Short exercise: Below are records; reproduce exactly the lines from the one that has "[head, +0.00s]" through the one that has "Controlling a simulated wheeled", ends included, and nothing more.

Record extracts:

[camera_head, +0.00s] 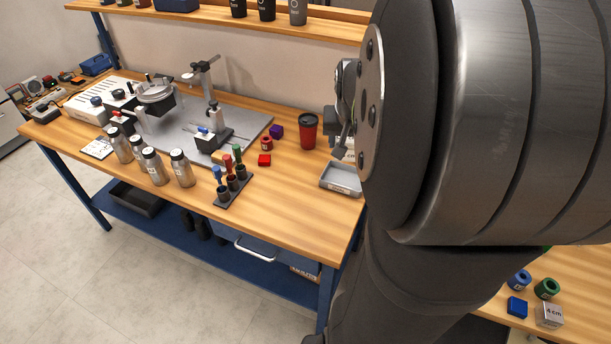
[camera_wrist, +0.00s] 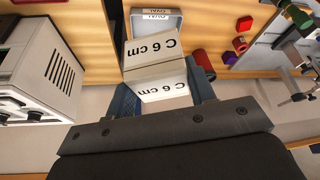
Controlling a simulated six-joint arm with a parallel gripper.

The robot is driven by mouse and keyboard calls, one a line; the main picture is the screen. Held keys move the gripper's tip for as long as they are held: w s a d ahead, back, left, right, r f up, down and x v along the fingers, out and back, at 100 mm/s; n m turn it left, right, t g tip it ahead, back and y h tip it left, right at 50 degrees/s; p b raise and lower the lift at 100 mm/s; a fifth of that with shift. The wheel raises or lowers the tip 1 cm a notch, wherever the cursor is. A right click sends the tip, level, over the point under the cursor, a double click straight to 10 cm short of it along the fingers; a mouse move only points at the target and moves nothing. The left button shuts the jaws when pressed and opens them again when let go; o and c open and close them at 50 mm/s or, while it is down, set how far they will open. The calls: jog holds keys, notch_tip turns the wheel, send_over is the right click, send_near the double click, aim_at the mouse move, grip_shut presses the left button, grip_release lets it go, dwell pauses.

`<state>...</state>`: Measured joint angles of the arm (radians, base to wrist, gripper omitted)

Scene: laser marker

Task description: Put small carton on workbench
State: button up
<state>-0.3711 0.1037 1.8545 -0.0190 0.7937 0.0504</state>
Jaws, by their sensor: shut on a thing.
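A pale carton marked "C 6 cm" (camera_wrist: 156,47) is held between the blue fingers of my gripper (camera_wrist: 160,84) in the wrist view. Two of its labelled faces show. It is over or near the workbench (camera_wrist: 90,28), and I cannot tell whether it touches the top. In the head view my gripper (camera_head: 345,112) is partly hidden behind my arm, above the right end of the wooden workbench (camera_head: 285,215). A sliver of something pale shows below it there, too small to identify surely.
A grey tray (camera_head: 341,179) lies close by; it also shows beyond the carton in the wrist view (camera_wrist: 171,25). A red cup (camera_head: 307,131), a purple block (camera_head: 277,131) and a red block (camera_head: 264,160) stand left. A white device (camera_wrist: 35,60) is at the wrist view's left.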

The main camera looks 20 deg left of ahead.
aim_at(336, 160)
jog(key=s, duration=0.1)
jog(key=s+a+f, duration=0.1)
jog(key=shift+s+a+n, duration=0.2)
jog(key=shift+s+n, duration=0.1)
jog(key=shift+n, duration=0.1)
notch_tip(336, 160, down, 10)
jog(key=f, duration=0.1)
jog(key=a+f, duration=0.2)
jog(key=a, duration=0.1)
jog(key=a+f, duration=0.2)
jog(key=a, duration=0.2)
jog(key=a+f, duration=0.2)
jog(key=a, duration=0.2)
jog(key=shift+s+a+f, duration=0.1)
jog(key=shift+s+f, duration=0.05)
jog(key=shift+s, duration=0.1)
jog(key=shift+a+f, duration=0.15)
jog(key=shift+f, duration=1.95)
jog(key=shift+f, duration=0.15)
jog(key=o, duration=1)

...

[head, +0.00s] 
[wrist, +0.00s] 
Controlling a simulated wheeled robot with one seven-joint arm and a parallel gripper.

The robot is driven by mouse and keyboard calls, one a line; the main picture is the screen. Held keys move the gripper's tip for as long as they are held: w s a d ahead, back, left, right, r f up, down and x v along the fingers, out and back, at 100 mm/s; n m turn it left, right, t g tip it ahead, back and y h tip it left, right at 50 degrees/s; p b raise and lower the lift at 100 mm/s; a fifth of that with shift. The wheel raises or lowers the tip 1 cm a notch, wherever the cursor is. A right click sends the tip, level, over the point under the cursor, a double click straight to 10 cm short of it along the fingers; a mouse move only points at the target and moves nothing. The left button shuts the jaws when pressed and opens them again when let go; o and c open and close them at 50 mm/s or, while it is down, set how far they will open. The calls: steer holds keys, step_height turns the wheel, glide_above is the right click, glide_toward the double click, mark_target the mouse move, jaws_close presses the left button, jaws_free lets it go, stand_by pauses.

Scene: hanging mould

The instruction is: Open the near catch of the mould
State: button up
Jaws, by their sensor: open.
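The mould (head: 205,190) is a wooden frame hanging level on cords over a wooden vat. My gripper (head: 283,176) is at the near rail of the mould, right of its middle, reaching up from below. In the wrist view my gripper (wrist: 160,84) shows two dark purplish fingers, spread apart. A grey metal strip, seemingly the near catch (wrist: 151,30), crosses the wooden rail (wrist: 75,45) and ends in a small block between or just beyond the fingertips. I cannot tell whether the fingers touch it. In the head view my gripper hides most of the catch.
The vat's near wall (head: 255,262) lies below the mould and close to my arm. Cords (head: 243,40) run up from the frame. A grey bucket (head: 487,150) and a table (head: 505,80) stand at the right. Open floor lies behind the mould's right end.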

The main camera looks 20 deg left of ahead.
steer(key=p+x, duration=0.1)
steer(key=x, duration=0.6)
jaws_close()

Correct answer:
[head, +0.00s] 
[wrist, +0.00s] 
Controlling a simulated wheeled robot with one seven-joint arm and a parallel gripper.

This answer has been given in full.